Kamis, 20 April 2017

Indonesia's Feminist Educator

Raden Ajeng Kartini is hailed as Indonesia's first feminist. April 21, the day of her birth, is celebrated as "Hari Ibu Kartini" (Kartini Day). She is seen as the symbol of Indonesian women's emancipation.
Kartini was born on 21 April 1879, in a village called Mayong in the town of Jepara, North Central Java to an aristocrat family. She is the daughter of Raden Mas Adipati Aryo Sosroningrat, the Regent of Jepara. She went to a primary school, along with her brothers, for the children of Dutch planters and administrators. Other girls from aristocratic families did not receive the same formal education she obtained. But under the old Javanese tradition of pingit, she was kept in seclusion at home until marriage upon reaching the age of twelve years.

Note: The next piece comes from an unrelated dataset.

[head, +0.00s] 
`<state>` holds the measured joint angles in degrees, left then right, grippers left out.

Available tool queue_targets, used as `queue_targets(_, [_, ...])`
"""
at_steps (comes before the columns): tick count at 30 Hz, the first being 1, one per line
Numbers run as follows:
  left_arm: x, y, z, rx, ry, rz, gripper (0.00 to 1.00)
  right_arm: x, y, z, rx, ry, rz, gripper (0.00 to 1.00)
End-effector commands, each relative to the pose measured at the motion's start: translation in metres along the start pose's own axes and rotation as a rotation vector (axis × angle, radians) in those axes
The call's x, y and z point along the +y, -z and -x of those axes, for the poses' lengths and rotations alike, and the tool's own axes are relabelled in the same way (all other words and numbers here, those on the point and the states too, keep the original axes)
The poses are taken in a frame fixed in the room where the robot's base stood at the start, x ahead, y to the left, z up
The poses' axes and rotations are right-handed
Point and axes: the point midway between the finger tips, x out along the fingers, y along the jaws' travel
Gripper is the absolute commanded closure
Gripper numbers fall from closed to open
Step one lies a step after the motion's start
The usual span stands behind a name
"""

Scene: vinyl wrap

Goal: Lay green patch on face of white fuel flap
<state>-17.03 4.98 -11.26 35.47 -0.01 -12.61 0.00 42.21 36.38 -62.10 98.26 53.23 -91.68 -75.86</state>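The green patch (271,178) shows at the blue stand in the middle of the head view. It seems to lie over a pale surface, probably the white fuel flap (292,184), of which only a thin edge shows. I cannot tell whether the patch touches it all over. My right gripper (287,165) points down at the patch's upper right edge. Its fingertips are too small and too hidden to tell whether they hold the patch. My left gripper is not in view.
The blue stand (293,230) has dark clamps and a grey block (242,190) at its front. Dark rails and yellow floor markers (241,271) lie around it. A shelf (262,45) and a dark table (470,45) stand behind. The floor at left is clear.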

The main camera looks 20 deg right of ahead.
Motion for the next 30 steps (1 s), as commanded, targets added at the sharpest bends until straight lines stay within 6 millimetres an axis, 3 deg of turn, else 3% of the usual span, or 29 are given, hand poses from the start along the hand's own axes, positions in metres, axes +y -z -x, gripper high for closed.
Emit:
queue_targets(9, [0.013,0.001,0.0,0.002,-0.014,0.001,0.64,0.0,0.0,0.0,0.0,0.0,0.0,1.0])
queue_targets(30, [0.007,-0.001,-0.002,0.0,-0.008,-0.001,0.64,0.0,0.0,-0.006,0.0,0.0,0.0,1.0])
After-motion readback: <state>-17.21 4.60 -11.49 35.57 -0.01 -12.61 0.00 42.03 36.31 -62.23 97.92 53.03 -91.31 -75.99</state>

Seclusion from twelve years of age until marriage did not stop Kartini from aspiring for further education. During her period of seclusion she wrote letters to many friends abroad, read magazines and books, and rebelled against the strong tradition of gender discrimination. Her father gave her books on Javanese culture to "balance her western education and subscribed to a Literary Box, a box of magazines, children's books, modern novels and foreign news, which was changed every week by a local library." In 1892, when she was twelve years old, Kartini made friends with the wife of the new Dutch officer appointed as Assistant Resident of Jepara, Mevrouw Ovink-Soer. Mevrouw was "highly cultured, had published a number of magazine articles," and later wrote a book entitled Women's Life in a (Javanese) Village. She was also a fervent socialist and fervent feminist. One account says that the Dutch people who supported her desire to be educated and to search for new kind of education for herself were proponents of the then new colonial policy called "Ethical Policy" that emphasized
increased education of the Indonesians, fuller participation by them in their own local government as civil servants, efforts to raise the peasants' standard of living through agricultural improvements and the promotion of indigenous handicrafts.

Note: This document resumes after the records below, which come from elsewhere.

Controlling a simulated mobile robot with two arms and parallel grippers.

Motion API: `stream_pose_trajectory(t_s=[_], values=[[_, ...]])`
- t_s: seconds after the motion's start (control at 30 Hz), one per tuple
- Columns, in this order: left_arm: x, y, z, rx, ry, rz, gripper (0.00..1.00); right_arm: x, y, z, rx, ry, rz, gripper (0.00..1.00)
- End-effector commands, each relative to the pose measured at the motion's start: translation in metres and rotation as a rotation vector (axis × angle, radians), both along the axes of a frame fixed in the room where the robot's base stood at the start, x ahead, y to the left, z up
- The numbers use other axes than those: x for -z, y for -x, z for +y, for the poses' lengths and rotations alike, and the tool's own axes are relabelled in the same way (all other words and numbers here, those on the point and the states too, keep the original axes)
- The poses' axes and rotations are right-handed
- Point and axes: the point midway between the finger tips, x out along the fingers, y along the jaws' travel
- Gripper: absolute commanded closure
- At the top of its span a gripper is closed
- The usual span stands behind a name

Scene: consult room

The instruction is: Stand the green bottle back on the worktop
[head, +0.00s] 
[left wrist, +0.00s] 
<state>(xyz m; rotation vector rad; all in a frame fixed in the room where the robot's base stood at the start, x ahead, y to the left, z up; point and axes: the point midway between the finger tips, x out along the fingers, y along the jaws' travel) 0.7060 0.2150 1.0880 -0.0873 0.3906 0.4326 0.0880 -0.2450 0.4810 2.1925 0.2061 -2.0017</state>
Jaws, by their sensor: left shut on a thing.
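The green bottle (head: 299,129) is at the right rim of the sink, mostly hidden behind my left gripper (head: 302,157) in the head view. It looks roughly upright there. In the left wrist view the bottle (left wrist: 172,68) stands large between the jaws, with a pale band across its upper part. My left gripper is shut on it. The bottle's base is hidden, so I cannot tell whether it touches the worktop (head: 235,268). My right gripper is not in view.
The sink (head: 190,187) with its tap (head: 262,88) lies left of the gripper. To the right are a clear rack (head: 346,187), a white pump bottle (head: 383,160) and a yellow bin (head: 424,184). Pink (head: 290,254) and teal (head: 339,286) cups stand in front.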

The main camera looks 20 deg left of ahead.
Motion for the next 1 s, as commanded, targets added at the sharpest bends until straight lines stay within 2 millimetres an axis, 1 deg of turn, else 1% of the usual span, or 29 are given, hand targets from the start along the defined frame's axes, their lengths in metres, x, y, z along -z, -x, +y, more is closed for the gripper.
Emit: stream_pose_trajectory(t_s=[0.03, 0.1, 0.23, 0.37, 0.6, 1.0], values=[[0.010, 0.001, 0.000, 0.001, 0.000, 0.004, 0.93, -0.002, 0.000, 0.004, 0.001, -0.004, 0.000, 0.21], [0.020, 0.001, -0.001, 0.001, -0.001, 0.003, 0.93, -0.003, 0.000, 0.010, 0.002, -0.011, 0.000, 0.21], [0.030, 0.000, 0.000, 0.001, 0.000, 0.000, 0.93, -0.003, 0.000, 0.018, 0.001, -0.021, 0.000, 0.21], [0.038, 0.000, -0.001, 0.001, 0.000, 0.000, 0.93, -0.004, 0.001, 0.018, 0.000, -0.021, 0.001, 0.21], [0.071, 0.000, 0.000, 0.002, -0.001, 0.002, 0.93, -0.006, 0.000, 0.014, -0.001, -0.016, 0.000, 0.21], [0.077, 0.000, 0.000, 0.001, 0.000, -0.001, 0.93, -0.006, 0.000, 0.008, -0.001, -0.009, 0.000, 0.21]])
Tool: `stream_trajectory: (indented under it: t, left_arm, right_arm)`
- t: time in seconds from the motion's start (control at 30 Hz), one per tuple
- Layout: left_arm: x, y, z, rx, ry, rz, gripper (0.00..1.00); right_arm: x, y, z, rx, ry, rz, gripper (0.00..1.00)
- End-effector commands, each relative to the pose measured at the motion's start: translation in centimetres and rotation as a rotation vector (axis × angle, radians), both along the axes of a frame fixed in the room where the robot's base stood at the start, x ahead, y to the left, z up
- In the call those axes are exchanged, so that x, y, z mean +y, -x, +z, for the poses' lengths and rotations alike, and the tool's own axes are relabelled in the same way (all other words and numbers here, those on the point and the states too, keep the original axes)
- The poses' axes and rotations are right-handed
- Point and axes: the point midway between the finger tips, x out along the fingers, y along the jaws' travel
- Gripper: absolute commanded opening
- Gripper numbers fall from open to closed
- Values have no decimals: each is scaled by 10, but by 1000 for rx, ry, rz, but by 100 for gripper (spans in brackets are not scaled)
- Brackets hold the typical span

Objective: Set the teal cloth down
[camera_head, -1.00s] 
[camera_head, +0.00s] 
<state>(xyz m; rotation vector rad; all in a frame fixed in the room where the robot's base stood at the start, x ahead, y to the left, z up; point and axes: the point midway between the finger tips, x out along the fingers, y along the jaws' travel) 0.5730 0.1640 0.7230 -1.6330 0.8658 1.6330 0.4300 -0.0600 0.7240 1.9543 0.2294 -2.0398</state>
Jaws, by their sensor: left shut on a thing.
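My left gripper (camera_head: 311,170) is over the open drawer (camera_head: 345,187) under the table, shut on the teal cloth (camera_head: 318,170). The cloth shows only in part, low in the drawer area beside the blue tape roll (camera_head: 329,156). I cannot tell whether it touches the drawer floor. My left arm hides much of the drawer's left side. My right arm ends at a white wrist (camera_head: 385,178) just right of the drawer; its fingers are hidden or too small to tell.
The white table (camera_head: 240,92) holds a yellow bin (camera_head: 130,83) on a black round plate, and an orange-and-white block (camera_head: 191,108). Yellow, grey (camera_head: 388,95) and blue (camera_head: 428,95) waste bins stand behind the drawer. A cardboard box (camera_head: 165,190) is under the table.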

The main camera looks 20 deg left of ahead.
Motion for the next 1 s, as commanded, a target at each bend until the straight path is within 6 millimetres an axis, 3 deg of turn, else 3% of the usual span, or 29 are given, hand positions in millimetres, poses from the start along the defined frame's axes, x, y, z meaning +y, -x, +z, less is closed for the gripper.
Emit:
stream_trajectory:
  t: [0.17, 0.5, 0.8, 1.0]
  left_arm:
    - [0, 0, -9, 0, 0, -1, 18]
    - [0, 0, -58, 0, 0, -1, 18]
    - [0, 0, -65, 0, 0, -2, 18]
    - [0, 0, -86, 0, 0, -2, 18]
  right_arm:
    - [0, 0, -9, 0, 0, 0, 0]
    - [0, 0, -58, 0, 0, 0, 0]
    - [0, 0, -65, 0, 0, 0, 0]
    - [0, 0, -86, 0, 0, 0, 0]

Her father, a Javanese official serving the Dutch colonial government as a local administrative head on the north coast of Java, introduced her and her sisters to the reality of life for the people whom he governed, to the world beyond the then Dutch East Indies, besides exploring the intricacies of their own rich cultural heritage. He took his daughters to meet the villagers during times of crisis and celebration.
She obtained a scholarship to study in Holland, a desire she worked to achieve for quite some time, but family pressure led her to ultimately reject it. She did not want marry but she consented to be the fourth wife of the Regent of Rembang, Raden Adipati Joyodiningrat, a man twenty-five years her senior. She died on 17 September 1904 after giving birth to a child a year after her marriage. She passed away at the young age of twenty-five. Prior to her death, Kartini founded a school for young girls.